Rb. Amsterdam, 17-05-2023, nr. AMS 22/4633
ECLI:NL:RBAMS:2023:3143
- Instantie
Rechtbank Amsterdam
- Datum
17-05-2023
- Zaaknummer
AMS 22/4633
- Vakgebied(en)
Sociale zekerheid algemeen (V)
- Brondocumenten en formele relaties
ECLI:NL:RBAMS:2023:3143, Uitspraak, Rechtbank Amsterdam, 17‑05‑2023; (Eerste aanleg - meervoudig)
Hoger beroep: ECLI:NL:RVS:2024:2045, Bekrachtiging/bevestiging
Uitspraak 17‑05‑2023
Inhoudsindicatie
Wet hersteloperatie toeslagen. Overneming en betaling privaatrechtelijke schulden. Gelijkheidsbeginsel. Hardheidsclausule.
Partij(en)
RECHTBANK AMSTERDAM
Bestuursrecht
zaaknummer: AMS 22/4633
uitspraak van de meervoudige kamer van 17 mei 2023 in de zaak tussen
[eiser] , te Amsterdam, eiser
(gemachtigde: mr. R.S. Pot),
en
Belastingdienst/Toeslagen, verweerder
(gemachtigde: mr. S.N. Ishak).
Procesverloop
Op 10 februari 2022 heeft de Belastingdienst/Toeslagen besloten om de lening van [eiser] niet over te nemen op grond van het Besluit betalen private schulden (het Besluit).
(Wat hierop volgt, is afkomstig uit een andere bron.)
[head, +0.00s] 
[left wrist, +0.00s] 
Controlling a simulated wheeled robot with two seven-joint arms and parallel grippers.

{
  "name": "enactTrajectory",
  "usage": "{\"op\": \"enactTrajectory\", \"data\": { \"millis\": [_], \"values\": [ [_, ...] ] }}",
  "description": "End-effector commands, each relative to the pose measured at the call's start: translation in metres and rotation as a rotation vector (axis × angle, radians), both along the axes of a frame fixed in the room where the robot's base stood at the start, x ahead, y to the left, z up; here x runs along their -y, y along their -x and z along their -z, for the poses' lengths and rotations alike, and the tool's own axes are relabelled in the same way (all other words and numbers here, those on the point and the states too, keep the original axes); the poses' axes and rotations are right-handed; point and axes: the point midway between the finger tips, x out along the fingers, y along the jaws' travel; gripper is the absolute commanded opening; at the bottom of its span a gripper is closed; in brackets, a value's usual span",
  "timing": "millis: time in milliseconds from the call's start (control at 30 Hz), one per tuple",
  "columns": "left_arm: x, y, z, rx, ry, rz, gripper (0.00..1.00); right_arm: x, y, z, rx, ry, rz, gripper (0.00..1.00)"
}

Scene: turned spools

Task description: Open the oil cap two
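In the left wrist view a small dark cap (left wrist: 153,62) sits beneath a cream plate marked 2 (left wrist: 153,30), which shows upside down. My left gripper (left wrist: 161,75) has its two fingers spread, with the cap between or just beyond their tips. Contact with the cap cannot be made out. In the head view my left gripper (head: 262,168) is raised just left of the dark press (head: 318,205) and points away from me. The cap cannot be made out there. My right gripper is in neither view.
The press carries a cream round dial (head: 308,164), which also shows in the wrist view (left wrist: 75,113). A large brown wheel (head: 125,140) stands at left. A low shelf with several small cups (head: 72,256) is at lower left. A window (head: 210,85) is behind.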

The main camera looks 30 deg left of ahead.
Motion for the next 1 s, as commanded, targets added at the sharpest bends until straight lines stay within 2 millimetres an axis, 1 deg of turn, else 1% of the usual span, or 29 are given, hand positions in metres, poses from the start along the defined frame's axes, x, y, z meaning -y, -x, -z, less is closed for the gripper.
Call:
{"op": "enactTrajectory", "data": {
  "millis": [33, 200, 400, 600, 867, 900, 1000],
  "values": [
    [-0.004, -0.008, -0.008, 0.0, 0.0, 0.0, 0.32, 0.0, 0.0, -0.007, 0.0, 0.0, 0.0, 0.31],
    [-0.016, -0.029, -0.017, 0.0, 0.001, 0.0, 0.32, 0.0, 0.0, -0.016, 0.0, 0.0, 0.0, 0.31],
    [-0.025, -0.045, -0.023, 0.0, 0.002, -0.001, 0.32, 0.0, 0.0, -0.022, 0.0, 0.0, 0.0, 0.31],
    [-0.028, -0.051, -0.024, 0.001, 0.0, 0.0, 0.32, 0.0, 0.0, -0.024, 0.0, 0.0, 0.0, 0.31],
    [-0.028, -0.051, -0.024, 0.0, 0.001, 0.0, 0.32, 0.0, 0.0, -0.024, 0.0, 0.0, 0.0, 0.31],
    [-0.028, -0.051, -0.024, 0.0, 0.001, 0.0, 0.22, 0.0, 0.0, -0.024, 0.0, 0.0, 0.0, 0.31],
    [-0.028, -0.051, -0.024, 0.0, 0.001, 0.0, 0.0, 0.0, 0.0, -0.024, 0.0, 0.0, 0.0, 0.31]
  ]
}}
De Belastingdienst/Toeslagen heeft het bezwaar van [eiser] daartegen op 19 augustus 2022 ongegrond verklaard (het bestreden besluit).
Eiser heeft tegen het bestreden besluit beroep ingesteld. De Belastingdienst/Toeslagen heeft een verweerschrift ingediend.
Het onderzoek ter zitting heeft plaatsgevonden op 5 april 2023. Eiser was aanwezig, bijgestaan door zijn gemachtigde. Namens de Belastingdienst/Toeslagen waren aanwezig mr. S.N. Ishak, [de persoon 1] en [de persoon 2] .
Overwegingen
De aanleiding voor deze procedure
1. Eiser is gedupeerde van de kinderopvangtoeslagaffaire. Hij heeft op 11 januari 2022 een schuldenlijst aan de Sociale Banken Nederland (SBN) gestuurd, waarop één schuld staat, namelijk een lening ter hoogte van € 16.000 die is afgesloten bij [de persoon 3] . De SBN heeft namens de Belastingdienst/Toeslagen laten weten dat deze lening niet voor eiser wordt afbetaald.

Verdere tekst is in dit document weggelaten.